I’m recalling the “Presso” toilet powder dispenser from “Marveling at Last in Person” (September 10, 2025), but there’s no movement with that end piece to suggest that it dispenses anything. Neither would there be any reason to store leads in a fountain pen. Perhaps it was a pill container or something.

There is a Hicks hallmark on the end of the cap, and the curled end of the clip instead of a ball is unusual but not unprecedented for a Hicks:



The nib, however, is a generic 14k nib. 


What had me puzzled was that there is no lever on the barrel, leaving me to wonder what this thing might be. Unscrewing the section provided that answer: it is a cheap bulb filler.
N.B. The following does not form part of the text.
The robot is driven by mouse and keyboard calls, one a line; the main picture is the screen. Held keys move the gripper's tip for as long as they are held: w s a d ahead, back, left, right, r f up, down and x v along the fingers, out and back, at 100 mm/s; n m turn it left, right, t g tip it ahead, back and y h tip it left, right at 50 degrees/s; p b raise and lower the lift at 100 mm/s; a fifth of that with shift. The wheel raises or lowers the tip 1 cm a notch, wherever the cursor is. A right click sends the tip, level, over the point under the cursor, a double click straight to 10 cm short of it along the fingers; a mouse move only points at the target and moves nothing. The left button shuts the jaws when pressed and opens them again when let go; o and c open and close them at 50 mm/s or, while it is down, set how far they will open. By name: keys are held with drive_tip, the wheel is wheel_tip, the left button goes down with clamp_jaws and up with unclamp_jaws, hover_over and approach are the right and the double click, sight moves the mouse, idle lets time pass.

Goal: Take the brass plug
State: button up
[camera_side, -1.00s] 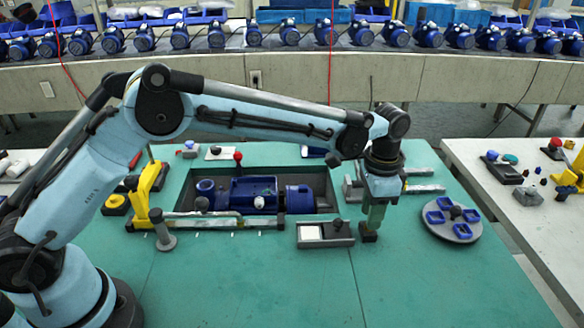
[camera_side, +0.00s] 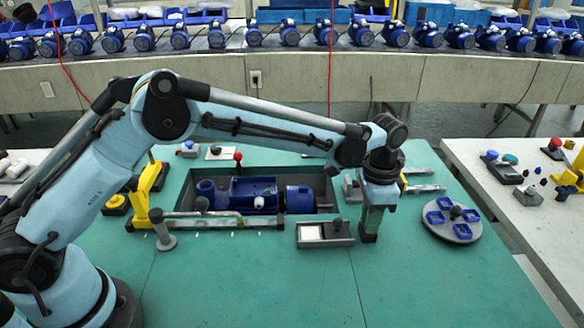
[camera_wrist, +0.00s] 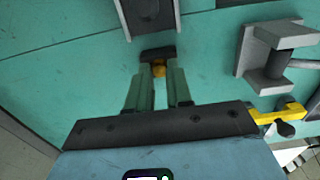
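The brass plug (camera_wrist: 159,70) is a small yellow piece in the wrist view, at the small dark block (camera_wrist: 158,54). My gripper (camera_wrist: 159,75) has its two green fingers apart, one on each side of the plug. I cannot see clearly whether the fingertips touch it. In the side view my gripper (camera_side: 369,235) points straight down, with its tips near the green table top (camera_side: 300,285); the plug is hidden there.
A grey fixture with a white pad (camera_side: 311,233) stands just left of my gripper. A round grey plate with blue parts (camera_side: 453,220) lies to the right. A blue pump (camera_side: 253,192) lies in a recess behind left. The front table area is clear.

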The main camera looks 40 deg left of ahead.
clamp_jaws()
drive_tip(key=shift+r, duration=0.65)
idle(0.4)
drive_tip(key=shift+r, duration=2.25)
That pen and pencil set shown at bottom in that first image were also from Michael Krut. I had to give chase, because I’ve only seen one other pencil like this one.


I had a devil of a time finding that gold one - I knew I had taken pictures of it, but since these are so unlike anything else Hicks produced, I ended up shooting it alongside a few other random things I had purchased at the Baltimore Show a few years ago.


From top in this picture are a solid gold Mabie Todd:



A solid gold Hicks:


A vermiel (gold fill over sterling) pencil made by Louis Tamis & Son:


And this one, which was owned by Bob Johnson. It too is vermiel:


I’ll admit I didn’t shoot Bob’s pencil on its own because at the time, I thought it was kind of ugly but I felt compelled to buy it . . . the same sense of obligation I feel whenever I wind up buying a beautifully ugly Parker-Eversharp. I’ve softened on that a bit now, since it looks so nice alongside Michael Krut’s sterling silver set.


Both the pen and pencil bear Hicks hallmarks . . . 



The nib is a correct W.S. Hicks sons nib:


And just like the example I got from Jerry Rosenthal, there’s no lever on this pen, either. It has that same bulb-filler mechanism inside.